* _EXERCISE DETAILS_
The required output is the exact run of lines from the line containing "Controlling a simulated" to the line containing "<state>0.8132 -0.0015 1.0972", inclusive, and nothing besides.
* start *
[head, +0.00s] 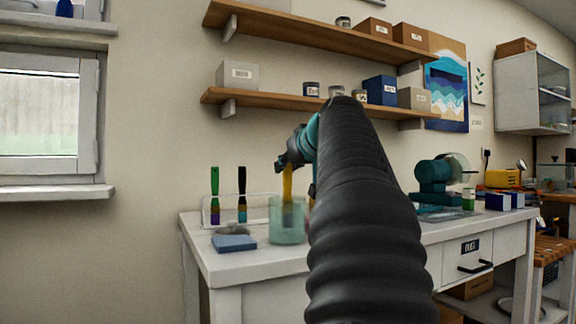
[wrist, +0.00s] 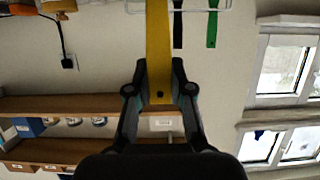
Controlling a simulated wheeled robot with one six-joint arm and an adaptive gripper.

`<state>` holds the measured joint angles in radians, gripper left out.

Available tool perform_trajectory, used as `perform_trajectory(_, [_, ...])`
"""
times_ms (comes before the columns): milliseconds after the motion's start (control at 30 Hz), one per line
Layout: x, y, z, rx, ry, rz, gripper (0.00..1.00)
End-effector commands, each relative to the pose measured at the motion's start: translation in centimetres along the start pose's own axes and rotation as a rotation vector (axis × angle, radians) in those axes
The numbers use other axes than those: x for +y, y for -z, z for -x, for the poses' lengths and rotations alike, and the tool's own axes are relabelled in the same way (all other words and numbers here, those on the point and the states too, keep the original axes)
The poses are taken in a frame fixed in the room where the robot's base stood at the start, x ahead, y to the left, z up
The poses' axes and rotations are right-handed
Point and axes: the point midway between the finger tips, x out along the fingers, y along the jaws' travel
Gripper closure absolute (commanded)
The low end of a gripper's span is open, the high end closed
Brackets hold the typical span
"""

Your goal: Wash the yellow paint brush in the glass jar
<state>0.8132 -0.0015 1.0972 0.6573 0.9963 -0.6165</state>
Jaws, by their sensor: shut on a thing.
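My gripper (head: 287,165) is shut on the yellow paint brush (head: 287,182) and holds it upright over the glass jar (head: 288,234). The wrist view shows the yellow handle (wrist: 158,40) between the two fingers (wrist: 159,75). The jar is pale green and see-through and stands near the front left of the white table. The brush's lower part shows at the jar's mouth and through its wall, and looks to be inside. The bristle tip is hard to make out. My arm covers the area right of the jar.
A clear rack (head: 262,208) behind the jar holds a green brush (head: 214,182) and a black brush (head: 242,182). A blue block (head: 234,243) lies left of the jar, near a small grey item (head: 233,229). Shelves (head: 300,102) hang above. A teal machine (head: 434,180) stands to the right.

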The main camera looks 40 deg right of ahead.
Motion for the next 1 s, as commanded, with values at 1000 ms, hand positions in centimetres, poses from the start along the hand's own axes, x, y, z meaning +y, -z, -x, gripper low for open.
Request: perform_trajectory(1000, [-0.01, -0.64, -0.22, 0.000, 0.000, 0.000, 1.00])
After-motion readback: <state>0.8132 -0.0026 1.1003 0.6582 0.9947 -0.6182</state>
* end *
* _RESPONSE TO THIS EXERCISE_
Controlling a simulated wheeled robot with one six-joint arm and an adaptive gripper.

`<state>` holds the measured joint angles in radians, gripper left out.

Available tool perform_trajectory, used as `perform_trajectory(_, [_, ...])`
"""
times_ms (comes before the columns): milliseconds after the motion's start (control at 30 Hz), one per line
Layout: x, y, z, rx, ry, rz, gripper (0.00..1.00)
End-effector commands, each relative to the pose measured at the motion's start: translation in centimetres along the start pose's own axes and rotation as a rotation vector (axis × angle, radians) in those axes
The numbers use other axes than those: x for +y, y for -z, z for -x, for the poses' lengths and rotations alike, and the tool's own axes are relabelled in the same way (all other words and numbers here, those on the point and the states too, keep the original axes)
The poses are taken in a frame fixed in the room where the robot's base stood at the start, x ahead, y to the left, z up
The poses' axes and rotations are right-handed
Point and axes: the point midway between the finger tips, x out along the fingers, y along the jaws' travel
Gripper closure absolute (commanded)
The low end of a gripper's span is open, the high end closed
Brackets hold the typical span
"""

Your goal: Wash the yellow paint brush in the glass jar
<state>0.8132 -0.0015 1.0972 0.6573 0.9963 -0.6165</state>

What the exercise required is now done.